To germinate the seeds I just wash any pulp off them and dry them. Then leave them until around February. That’s around when passion fruit starts to grow for the year. In February or March I plant the seeds shallowly in some soil with some nutrition in a trough or pots, and put in some legume seeds – usually mung beans. The legume seeds increase the germination rate from about 5% to maybe 80%. Birds will watch me put the seeds in and come and eat some, but most will remain. Most of the seeds will germinate. And when the seedlings are a few inches high I will replant the strongest ones. They will grow well in a pot, but I’ve never got fruit from potted passion fruit. You need to have them in a reasonable expanse 0f soil, or in the ground.
The growing season is from around February – March usually, but in the first year you probably won’t get any fruit from the new vines. Perhaps in May and onwards they will flower and then later fruit. And they will continue to do this until around October / November or so most years. But one year the weather was such that they had a second spurt of growth and fruiting until February. Usually around Christmas I prune them, but not as far back as the hard wood, leaving some green. I’m not sure if that’s the best way, but it seems to work for me.
All through the year they lose leaves, and I dry them in the sun and when crunchy, scrunch them up into little pieces and put in other pots or on the passion fruit garden. And after pruning I do the same, but it is a much bigger operation as there is so much foliage.

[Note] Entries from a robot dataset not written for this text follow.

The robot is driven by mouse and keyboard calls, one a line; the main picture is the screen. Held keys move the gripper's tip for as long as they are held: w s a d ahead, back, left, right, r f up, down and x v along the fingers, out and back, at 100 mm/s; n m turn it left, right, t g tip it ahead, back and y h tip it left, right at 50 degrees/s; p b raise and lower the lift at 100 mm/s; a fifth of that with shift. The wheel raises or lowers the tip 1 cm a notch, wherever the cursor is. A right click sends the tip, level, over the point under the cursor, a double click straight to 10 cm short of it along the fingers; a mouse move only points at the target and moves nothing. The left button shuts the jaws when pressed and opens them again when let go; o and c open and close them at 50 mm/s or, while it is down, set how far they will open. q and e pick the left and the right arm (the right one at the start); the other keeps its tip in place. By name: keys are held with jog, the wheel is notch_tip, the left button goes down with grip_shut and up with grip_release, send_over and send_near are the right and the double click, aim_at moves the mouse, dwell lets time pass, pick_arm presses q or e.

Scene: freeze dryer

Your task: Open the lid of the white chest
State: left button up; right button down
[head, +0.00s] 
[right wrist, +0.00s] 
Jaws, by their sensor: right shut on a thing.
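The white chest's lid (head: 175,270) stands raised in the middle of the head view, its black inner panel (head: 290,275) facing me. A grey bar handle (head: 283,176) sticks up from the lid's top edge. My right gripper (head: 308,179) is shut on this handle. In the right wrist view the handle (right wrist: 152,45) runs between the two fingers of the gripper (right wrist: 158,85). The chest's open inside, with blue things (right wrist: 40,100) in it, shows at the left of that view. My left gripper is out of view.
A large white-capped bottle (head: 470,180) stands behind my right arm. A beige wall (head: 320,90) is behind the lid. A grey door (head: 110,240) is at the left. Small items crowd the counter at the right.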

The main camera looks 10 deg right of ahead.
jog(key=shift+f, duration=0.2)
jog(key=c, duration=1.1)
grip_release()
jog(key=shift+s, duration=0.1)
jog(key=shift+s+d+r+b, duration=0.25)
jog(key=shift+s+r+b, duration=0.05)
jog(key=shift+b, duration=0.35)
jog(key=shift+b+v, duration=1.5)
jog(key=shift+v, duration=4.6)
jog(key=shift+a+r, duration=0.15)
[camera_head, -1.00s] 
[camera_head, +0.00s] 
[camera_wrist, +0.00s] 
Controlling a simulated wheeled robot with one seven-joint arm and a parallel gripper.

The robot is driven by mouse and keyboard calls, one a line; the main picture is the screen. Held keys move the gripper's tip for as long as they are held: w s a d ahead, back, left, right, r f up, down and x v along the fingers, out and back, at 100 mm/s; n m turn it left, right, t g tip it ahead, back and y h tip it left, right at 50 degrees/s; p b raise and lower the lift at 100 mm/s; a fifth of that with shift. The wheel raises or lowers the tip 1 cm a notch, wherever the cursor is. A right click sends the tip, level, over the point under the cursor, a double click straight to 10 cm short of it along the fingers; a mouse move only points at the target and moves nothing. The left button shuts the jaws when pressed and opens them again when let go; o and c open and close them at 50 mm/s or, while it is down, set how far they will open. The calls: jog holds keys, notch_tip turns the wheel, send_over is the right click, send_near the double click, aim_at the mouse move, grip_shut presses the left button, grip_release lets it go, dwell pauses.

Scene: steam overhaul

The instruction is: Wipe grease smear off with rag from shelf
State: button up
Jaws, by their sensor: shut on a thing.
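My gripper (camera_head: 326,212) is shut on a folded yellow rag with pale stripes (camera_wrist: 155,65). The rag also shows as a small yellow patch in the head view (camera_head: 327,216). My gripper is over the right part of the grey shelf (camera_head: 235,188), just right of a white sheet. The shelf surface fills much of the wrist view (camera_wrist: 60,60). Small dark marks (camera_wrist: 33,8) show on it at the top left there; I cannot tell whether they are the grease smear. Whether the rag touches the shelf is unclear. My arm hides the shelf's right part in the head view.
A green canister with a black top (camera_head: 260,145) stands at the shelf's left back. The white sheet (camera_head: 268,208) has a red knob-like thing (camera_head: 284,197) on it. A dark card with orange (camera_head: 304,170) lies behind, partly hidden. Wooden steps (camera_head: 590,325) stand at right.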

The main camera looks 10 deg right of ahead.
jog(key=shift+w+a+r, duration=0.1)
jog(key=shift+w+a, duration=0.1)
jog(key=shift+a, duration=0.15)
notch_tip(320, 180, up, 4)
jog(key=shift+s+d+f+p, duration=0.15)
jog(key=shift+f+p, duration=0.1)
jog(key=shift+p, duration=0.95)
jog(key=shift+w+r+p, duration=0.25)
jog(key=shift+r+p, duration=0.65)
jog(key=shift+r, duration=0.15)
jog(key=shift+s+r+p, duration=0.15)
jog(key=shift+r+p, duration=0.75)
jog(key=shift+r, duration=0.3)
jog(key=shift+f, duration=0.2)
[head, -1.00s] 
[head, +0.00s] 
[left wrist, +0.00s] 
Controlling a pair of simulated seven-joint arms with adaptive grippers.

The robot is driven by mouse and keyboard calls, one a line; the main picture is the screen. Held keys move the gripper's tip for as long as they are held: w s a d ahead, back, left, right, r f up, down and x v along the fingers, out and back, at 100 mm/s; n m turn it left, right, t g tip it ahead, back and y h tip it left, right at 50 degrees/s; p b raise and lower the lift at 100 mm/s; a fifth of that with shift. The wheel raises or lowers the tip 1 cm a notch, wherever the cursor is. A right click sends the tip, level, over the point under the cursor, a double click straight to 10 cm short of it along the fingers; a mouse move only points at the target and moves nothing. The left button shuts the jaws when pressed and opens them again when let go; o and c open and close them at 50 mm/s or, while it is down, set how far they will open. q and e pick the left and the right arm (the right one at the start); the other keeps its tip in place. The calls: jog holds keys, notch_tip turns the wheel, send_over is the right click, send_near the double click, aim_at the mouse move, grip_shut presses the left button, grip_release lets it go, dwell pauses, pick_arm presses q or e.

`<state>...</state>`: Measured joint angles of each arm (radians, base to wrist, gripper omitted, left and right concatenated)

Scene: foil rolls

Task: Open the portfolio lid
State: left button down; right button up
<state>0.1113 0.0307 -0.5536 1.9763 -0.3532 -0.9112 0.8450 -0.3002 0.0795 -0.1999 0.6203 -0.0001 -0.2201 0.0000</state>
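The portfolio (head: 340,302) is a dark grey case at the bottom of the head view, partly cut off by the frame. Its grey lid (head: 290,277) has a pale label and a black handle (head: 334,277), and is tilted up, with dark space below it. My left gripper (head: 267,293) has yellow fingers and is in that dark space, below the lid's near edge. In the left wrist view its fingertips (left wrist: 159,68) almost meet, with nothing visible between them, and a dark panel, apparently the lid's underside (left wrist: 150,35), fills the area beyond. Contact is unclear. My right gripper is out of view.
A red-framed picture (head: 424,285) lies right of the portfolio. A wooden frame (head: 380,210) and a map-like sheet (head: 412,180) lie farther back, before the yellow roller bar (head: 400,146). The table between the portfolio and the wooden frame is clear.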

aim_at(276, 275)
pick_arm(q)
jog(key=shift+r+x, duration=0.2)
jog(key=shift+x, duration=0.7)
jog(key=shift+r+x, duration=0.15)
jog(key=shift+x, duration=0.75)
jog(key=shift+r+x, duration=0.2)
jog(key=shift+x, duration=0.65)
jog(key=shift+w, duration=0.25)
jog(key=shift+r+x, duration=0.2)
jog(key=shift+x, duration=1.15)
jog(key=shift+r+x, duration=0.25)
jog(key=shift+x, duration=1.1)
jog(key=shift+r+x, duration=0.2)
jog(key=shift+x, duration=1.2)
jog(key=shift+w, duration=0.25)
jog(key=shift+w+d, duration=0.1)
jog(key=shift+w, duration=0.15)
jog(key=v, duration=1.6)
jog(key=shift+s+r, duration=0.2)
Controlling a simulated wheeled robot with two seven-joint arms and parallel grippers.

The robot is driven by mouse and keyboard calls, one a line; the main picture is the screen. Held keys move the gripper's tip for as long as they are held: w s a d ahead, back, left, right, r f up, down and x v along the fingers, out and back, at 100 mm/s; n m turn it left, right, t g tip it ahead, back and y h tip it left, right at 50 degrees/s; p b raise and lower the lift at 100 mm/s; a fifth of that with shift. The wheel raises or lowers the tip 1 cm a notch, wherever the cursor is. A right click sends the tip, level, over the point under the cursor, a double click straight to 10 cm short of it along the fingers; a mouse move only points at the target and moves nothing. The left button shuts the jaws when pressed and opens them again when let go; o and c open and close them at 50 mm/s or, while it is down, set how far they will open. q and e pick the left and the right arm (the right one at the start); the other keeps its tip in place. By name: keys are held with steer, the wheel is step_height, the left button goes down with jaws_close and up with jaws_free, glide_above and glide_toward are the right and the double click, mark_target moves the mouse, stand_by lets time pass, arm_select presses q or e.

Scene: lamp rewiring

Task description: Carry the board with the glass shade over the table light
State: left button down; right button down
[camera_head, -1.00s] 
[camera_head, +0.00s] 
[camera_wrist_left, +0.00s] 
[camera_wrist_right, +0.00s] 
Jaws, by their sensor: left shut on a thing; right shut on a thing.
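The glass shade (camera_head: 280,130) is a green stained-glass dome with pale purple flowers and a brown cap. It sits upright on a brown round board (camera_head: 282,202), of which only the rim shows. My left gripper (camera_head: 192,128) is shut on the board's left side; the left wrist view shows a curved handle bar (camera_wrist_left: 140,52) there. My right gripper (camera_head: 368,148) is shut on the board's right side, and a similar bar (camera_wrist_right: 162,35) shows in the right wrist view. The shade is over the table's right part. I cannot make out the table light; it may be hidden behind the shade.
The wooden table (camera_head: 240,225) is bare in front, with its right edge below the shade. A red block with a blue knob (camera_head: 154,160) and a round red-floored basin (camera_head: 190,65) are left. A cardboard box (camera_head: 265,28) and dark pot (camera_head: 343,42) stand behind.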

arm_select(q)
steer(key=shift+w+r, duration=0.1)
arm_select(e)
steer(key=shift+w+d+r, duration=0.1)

I used to be able to wait until the passion fruit were ripe to pick them, but the last couple of years squirrels attacked more than half of them – I didn’t mind the occasional loss as everything has to eat – but they often just eat a little and waste the rest and all I can do with the rest is compost it. We tried lots of ways to stop the squirrels, but nothing was particularly effective. So now I have to pick them green, once they feel heavy with fruit inside, and ripen them – which can be done by moistening them, putting them in a plastic bag, and burying this in compost. Squirrels can tell better than me when they are ripe, so feeling the weight is the best I can do to tell if they are ready to ripen. I just check sometimes to see progress, and when ripe bring them inside until I am ready to eat them. This way I get to keep pretty well 100% of the fruit – only the hidden ones that I didn’t see and which ripened on the vine are squirrel food.
Today I picked ten passion fruit, last week the same number, and I can see at least 30 that are still on the vine, but not yet heavy enough with fruit inside. There are a few flowers too, from which we’ll later get fruit. I see the bees buzzing around – other plants attract them too, so there are usually bees. The bees get the nectar, the birds get some seeds and a second chance by dining off the compost when it’s open, and we get the fruit. Now everything is happy except the squirrels.
Over these two months it’s rained a lot and every day sometimes, and otherwise just once every few days. Recently the latter.
A bit hard to see as I had to use my mobile phone to photograph.
If we open the compost birds come to eat the fruit peels. Usually one stands guard while the other hops in and eats. And usually if one points any photographic device in their direction they immediately take off.
This bird was alone and kept watch for itself, but stayed even though I took a couple of very quick photos.
Amongst the compost are mango and papaya peels, which seem to be the favourite.